Toward Energy-Efficient Stochastic Circuits Using Parallel Sobol Sequences

Abstract

Stochastic computing (SC) often requires long stochastic sequences and, thus, a long latency to achieve accurate computation. The long latency leads to an inferior performance and low energy efficiency compared with most conventional binary designs. In this paper, a type of low-discrepancy sequences, the Sobol sequence, is considered for use in SC. Compared to the use of pseudorandom sequences generated by linear feedback shift registers (LFSRs), the use of Sobol sequences improves the accuracy of stochastic computation with a reduced sequence length. The inherent feature in Sobol sequence generators enables the parallel implementation of random number generators with an improved performance and hardware efficiency. In particular, the underlying theory is formulated and circuit design is proposed for an arbitrary level of parallelization in a power of 2. In addition, different strategies are implemented for parallelizing combinational and sequential stochastic circuits. The hardware efficiency of the parallel stochastic circuits is measured by energy per operation (EPO), throughput per area (TPA), and runtime.
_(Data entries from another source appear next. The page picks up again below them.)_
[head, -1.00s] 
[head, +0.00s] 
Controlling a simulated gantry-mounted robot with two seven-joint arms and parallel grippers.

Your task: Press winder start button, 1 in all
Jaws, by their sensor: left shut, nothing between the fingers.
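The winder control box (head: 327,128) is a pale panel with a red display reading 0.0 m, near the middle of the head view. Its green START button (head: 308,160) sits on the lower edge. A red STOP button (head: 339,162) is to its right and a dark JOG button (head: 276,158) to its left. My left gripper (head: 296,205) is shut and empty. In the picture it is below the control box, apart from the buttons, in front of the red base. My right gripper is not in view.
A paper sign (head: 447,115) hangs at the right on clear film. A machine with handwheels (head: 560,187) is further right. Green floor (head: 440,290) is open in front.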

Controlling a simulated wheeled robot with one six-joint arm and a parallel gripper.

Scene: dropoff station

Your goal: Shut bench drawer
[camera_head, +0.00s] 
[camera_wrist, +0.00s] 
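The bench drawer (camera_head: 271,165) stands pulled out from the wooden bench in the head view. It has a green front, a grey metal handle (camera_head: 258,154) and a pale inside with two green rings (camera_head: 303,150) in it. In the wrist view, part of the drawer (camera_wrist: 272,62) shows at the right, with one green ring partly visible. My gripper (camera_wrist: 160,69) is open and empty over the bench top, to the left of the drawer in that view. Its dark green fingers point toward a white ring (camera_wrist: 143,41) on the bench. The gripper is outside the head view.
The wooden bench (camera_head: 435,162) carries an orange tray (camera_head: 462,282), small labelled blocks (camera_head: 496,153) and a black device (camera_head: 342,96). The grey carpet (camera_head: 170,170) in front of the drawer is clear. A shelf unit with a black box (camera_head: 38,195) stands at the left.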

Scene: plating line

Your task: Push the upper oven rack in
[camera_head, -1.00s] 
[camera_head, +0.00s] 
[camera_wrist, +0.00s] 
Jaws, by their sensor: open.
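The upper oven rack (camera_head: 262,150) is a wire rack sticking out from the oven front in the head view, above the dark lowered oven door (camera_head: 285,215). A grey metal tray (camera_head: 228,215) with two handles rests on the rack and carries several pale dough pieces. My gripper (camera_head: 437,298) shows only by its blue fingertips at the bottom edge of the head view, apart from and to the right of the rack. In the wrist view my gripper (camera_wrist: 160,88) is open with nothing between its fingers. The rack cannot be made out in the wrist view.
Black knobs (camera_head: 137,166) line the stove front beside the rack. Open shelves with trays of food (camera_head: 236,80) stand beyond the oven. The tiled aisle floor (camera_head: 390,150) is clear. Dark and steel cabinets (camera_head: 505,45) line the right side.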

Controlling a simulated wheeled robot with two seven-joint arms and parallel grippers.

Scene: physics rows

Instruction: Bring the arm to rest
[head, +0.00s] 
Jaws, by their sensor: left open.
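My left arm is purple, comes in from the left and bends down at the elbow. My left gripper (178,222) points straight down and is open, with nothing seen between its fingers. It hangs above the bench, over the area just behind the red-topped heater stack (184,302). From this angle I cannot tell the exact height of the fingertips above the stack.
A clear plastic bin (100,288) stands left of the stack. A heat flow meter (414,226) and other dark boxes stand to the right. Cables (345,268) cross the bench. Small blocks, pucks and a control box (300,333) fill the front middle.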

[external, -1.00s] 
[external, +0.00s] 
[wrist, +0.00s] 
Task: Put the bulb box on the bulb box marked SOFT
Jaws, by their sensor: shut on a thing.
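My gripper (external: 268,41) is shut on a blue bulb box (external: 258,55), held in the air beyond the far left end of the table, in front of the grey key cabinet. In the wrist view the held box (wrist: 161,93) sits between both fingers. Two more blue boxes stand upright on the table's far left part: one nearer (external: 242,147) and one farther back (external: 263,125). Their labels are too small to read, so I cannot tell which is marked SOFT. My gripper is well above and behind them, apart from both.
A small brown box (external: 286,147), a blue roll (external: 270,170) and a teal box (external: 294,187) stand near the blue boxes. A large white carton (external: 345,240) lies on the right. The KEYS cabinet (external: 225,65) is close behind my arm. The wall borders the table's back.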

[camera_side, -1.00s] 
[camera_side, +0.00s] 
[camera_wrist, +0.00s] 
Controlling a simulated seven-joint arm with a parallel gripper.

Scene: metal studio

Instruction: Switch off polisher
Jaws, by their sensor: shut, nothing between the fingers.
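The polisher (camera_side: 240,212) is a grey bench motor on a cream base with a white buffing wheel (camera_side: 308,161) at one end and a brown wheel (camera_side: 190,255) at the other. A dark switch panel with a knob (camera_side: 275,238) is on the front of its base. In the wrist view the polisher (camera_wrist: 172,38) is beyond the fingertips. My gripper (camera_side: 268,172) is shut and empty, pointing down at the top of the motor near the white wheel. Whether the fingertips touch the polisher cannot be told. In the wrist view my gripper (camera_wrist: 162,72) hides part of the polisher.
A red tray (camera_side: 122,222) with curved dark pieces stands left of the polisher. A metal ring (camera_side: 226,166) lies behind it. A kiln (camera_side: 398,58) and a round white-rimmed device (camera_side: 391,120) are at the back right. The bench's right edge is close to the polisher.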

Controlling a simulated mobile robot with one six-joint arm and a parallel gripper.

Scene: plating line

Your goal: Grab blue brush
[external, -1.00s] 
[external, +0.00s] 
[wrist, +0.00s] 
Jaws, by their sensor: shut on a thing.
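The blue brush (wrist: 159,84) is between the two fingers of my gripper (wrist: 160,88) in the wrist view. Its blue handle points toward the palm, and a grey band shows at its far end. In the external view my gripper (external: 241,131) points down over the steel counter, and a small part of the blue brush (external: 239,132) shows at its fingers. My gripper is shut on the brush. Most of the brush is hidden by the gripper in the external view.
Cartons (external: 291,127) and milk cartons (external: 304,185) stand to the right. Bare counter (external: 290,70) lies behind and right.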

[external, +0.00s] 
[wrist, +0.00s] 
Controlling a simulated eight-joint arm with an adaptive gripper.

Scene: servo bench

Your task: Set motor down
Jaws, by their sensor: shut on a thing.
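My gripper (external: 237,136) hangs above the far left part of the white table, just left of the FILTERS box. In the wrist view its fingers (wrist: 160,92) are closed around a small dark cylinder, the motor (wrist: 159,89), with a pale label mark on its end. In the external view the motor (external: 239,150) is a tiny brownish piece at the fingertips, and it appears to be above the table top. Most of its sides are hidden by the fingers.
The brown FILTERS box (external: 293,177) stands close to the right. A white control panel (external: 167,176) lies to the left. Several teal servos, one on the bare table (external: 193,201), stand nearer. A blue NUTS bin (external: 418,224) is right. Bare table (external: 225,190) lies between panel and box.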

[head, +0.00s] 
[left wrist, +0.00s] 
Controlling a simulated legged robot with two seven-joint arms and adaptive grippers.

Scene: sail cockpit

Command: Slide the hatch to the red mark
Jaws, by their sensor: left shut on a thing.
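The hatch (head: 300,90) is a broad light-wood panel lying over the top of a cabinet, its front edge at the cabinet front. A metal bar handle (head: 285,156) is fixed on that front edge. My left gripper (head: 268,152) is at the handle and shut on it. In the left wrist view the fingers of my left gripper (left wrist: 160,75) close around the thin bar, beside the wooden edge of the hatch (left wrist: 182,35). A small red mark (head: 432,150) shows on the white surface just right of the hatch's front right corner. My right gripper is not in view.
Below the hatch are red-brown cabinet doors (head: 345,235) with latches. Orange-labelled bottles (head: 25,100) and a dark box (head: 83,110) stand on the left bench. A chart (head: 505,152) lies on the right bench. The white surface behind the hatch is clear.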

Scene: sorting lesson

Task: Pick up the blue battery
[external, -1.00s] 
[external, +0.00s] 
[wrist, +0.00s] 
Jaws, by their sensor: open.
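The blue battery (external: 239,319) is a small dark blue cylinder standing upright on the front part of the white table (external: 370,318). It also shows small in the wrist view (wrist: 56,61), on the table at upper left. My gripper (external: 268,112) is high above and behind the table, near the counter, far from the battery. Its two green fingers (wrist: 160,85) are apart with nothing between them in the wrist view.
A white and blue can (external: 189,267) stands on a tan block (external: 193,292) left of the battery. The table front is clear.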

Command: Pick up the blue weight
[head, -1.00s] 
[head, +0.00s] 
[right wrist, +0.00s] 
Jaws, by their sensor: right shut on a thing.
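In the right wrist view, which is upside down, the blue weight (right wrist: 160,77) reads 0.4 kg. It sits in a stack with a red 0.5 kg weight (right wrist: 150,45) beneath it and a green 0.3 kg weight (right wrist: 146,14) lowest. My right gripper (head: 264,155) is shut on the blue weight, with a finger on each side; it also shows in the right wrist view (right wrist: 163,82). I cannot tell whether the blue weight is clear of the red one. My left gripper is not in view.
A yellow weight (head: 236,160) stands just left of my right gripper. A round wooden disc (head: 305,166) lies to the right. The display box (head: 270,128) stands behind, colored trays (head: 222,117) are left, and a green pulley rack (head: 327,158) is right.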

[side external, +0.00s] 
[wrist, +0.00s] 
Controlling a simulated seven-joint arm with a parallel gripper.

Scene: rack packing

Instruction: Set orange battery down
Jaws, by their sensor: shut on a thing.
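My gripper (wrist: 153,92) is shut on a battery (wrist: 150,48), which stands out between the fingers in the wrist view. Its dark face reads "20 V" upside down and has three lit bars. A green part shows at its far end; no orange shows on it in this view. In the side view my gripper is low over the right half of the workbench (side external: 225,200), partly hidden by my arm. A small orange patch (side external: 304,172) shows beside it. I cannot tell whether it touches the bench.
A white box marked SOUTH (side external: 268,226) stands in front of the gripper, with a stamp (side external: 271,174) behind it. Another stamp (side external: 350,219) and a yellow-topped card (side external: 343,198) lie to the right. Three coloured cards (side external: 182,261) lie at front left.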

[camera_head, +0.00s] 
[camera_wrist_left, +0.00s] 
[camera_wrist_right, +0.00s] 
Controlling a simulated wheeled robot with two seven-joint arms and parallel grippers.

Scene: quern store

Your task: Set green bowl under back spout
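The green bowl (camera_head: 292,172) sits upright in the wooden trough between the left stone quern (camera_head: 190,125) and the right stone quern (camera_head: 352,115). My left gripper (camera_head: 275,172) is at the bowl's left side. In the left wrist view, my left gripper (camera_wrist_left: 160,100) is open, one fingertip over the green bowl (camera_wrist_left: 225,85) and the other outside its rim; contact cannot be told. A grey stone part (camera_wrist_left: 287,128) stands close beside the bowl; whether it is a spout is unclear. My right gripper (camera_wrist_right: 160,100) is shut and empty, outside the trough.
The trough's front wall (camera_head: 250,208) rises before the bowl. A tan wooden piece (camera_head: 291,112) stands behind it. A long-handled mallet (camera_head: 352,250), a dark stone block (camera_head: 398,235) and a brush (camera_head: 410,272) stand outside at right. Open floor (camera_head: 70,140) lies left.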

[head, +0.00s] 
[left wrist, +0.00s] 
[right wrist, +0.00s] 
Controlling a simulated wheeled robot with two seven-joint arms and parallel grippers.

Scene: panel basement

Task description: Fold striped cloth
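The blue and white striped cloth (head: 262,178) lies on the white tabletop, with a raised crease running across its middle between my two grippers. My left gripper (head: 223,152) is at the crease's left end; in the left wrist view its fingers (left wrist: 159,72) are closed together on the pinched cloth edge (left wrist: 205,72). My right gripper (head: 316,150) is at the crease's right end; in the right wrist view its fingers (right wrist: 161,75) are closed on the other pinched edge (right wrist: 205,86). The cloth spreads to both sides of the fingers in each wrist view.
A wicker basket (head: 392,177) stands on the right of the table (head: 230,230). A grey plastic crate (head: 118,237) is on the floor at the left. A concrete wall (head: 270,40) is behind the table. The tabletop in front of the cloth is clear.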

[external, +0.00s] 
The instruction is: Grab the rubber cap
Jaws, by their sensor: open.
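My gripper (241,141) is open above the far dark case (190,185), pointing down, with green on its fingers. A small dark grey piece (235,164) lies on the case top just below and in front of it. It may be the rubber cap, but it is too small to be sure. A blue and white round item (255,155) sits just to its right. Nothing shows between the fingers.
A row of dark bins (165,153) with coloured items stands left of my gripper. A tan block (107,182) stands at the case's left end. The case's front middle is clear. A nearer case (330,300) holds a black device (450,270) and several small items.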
At a similar accuracy, the $8{\times}$ parallel stochastic circuits using Sobol sequences consume approximately 1% of the EPO of the conventional LFSR-based nonparallelized circuits. Meanwhile, an average of 70 (up to 89) times improvements in TPA and less than 1% runtime are achieved. A sorting network is implemented for a median filter (MF) as an application. For a similar image processing quality, a higher energy efficiency is obtained for an $8{\times}$ parallelized stochastic MF compared with its binary counterpart.